# Required work:
Leaving out the pictures, retype all the material exactly.

— Start Collected material —

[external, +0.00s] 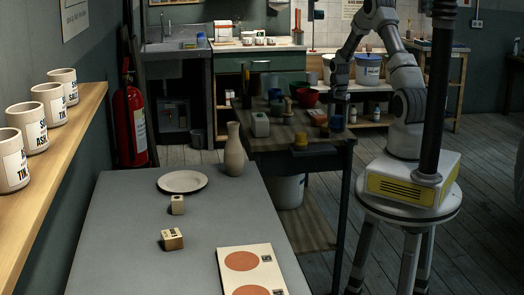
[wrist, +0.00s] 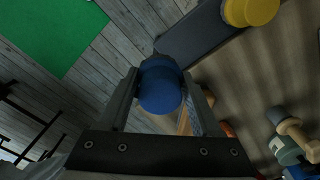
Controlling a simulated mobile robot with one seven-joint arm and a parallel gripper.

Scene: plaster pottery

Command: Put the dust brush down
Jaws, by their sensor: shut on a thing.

— End Collected material —

# Problem solution:
[external, +0.00s] 
[wrist, +0.00s] 
Controlling a simulated mobile robot with one seven-joint arm and a parallel gripper.

Scene: plaster pottery

Command: Put the dust brush down
Jaws, by their sensor: shut on a thing.

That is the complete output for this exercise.